The palate delivers heady hops; the respectable alcohol level, and perhaps the malt, contributed to the punch in the mouth I felt. This is a serious IPA with loads of flavour that hang on in a wonderfully long finish. I could easily sit down for an evening and polish off the half-growler I picked up.

But not tonight: I had one more beer to try.
The Darkness Oatmeal Stout
5.6% ABV, 30 IBU
Beer O'Clock rating: 4/5
I love oatmeal stout. My favourite beer is an oatmeal stout. An oatmeal stout made me forsake Guinness. And this oatmeal stout delivers.

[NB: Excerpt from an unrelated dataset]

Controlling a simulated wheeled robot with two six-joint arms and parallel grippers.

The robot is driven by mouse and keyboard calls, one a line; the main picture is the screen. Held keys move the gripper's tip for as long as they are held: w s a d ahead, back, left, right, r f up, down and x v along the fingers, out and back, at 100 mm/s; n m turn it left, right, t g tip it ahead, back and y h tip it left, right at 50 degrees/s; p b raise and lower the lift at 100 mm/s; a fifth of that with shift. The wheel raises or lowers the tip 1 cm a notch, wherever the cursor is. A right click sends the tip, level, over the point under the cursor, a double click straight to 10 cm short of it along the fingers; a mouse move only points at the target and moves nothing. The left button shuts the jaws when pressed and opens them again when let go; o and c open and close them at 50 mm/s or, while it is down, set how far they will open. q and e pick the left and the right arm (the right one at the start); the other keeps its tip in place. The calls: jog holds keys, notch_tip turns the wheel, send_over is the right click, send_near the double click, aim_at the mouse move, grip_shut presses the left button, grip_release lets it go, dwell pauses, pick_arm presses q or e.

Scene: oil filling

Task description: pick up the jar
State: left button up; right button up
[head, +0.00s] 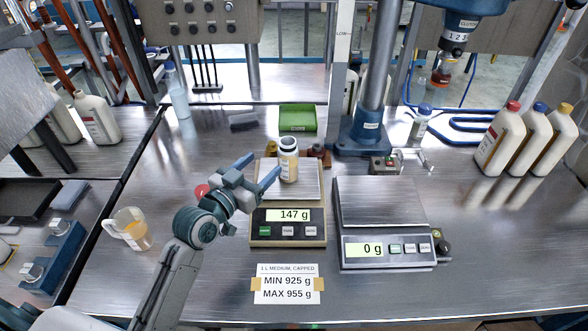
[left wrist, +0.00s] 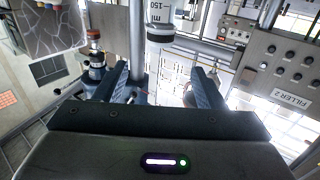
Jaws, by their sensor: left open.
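The jar (head: 288,165), a small pale container with a dark rim and some amber in it, stands upright on the pan of the left scale (head: 288,226), which reads 147 g. My left gripper (head: 257,169) is open, its two blue fingers just left of the jar and pointing toward it. In the left wrist view the jar (left wrist: 160,14), marked 150 ml, shows upside down at the top edge, beyond the open fingers (left wrist: 160,80) and cut off by the frame. Nothing shows between the fingers. My right gripper is not in view.
A second scale (head: 383,230) reads 0 g. A pitcher (head: 131,229) with amber liquid stands left of my arm. A green bin (head: 297,118) and a press column (head: 374,80) stand behind. Several white bottles (head: 500,138) stand at right. A weight card (head: 288,284) lies in front.

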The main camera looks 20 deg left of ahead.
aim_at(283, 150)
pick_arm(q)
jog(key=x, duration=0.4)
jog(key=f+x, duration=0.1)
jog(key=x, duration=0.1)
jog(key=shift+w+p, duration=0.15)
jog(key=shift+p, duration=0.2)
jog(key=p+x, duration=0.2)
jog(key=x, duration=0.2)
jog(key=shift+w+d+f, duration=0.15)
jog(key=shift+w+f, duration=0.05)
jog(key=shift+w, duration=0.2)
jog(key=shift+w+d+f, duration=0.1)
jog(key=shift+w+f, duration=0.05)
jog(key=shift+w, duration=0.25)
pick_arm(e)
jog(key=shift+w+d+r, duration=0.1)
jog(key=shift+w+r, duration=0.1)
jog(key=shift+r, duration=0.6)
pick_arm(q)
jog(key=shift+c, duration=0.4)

Deep walnut in colour with a cocoa head that dissipates quickly, the nose revealed a rich, dark chocolate with a roasted coffee aroma. In the mouth, I tasted malted espresso and cocoa with a great hoppy finish. Awesome.

I now have three favourite beers to add to my repertoire and can't wait until their fourth offering, an imperial rye IPA, to be available. According to Shane, that should be in a couple of weeks.

By then, Lori will let me drink again.

"You're not drinking beer every night, buddy," Lori stressed when I told her I drink almost every day. "Your body doesn't need the carbs."

There won't be a review on the Beer O'Clock blog every day. Just a couple of times a week, when I want to share with you. And I'll post just the facts: just my tasting notes.

The Brown Knowser is where I prefer to ramble anyway. Cheers!